II-4. Popular Economies and Mutual Aid in Africa in the Era of Uncertainty

Convener: Daria A. Zelenova (Institute for African Studies, Moscow, Russia); e-mail: d.zelenova@gmail.com, Vladislav Kruchinsky (Institute for African Studies, Moscow, Russia); e-mail: vladislav.kruchinsky@gmail.com

Over the course of the 20th century, unregulated economic activities in forms of various mutual aid groups served as the main economic safety cushion for the African urban poor. In the last twenty years, after the introduction of economic practices and ideologies of neo-liberalism in many African countries, the idea of “self-help” and economic empowerment associated with social uplifting of the poor has become a dominant concept and essentially the backbone of many state policies. In the academic literature a popular vision of contemporary African urban poor as “heroic entrepreneurs” (de Soto 2000) which should take their destiny in their own hands is challenged from the left and Marxist thinkers who find it unfair to place responsibility on the poor to solve the problems of structural unemployment, exploitation and inequality which were caused by neoliberal policies (Ballard 2016). At this panel we would like to foster the debate which looks closer at this dilemma and discuss informal and semi-formal money making practices of the urban poor in different African contexts. We encourage ethnographically and theoretically informed contributions dealing with the contemporary popular economic practices in the African cities.
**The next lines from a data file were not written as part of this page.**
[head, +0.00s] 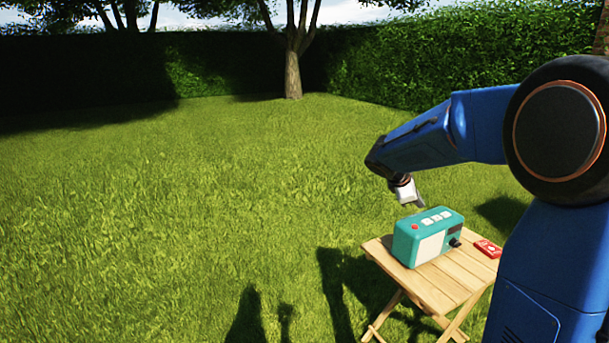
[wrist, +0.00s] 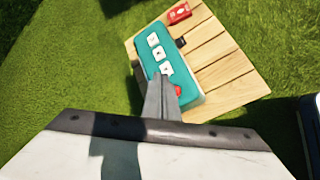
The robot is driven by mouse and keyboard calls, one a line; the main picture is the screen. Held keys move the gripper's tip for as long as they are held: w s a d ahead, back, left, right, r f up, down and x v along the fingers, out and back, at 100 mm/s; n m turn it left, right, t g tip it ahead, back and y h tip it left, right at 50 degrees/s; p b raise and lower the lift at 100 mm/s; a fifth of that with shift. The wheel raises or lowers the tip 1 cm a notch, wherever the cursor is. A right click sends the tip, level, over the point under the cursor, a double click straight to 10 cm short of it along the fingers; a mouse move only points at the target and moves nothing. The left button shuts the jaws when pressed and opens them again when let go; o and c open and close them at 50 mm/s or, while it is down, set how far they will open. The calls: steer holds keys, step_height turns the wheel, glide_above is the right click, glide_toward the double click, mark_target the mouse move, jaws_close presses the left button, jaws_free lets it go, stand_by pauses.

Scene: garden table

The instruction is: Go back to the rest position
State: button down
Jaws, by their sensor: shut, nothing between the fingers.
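My gripper (head: 416,201) is shut and empty, above the teal radio (head: 408,243) in the head view. In the wrist view my gripper's fingers (wrist: 161,88) are together and overlap the radio (wrist: 192,98) in the picture. I cannot tell the exact gap between the fingertips and the radio. The radio stands upright on a slatted wooden table (head: 455,287) and has a red button, several white buttons on top, a pale front panel and a dark knob.
A small red box (head: 488,249) lies on the table to the right of the radio. Open lawn (head: 180,200) spreads to the left. A hedge (head: 440,60) and a tree trunk (head: 293,75) stand at the back.

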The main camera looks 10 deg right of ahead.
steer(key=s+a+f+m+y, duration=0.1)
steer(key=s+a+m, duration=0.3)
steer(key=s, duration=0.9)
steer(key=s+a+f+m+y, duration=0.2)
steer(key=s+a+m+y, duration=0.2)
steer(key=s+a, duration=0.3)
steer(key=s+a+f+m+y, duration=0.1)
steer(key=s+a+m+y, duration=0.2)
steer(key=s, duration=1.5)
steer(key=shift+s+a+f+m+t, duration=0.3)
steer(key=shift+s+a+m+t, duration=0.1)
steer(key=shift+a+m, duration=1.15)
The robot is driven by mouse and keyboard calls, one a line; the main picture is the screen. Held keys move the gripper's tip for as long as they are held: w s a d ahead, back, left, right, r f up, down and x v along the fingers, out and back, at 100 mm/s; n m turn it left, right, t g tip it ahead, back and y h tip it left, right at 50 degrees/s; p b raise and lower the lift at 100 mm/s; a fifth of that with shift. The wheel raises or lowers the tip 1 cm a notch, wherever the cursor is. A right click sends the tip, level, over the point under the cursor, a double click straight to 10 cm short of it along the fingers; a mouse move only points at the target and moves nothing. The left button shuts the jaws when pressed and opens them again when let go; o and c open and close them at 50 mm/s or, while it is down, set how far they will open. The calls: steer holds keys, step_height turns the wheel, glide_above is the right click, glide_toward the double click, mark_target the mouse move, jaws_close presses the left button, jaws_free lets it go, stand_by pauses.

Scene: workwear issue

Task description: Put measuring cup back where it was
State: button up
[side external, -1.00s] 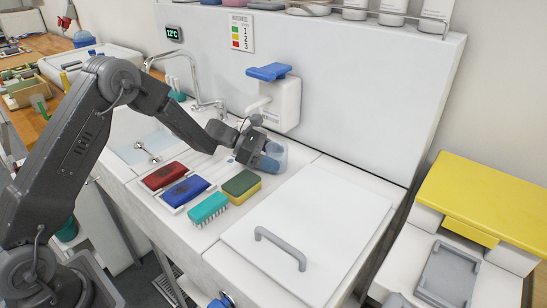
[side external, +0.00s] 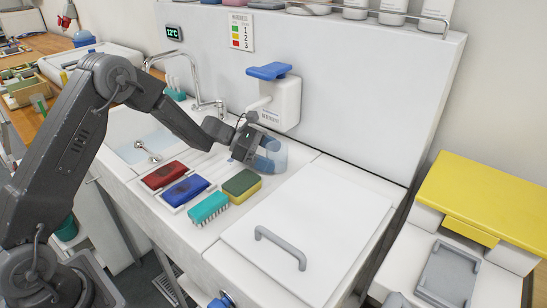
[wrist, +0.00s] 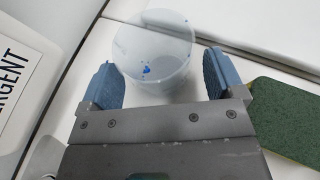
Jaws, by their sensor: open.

Key issues to be discussed at the panel:
- Informal money making (ponzi schemes, gambling, multi-level marketing schemes): between economic opportunism and survival strategy;
- Risk-taking as an economic strategy: survival or enrichment?
- The changing role of the ‘classical’ mutual aid schemes and Rotating Credit and Savings Associations in the context of the global financialization, precarization and uncertainty;
- The role of the state in economic mutuality practices of the poor;
- The dichotomy of formal (visible) and informal (invisible) in considering everyday economic activities of the urban poor.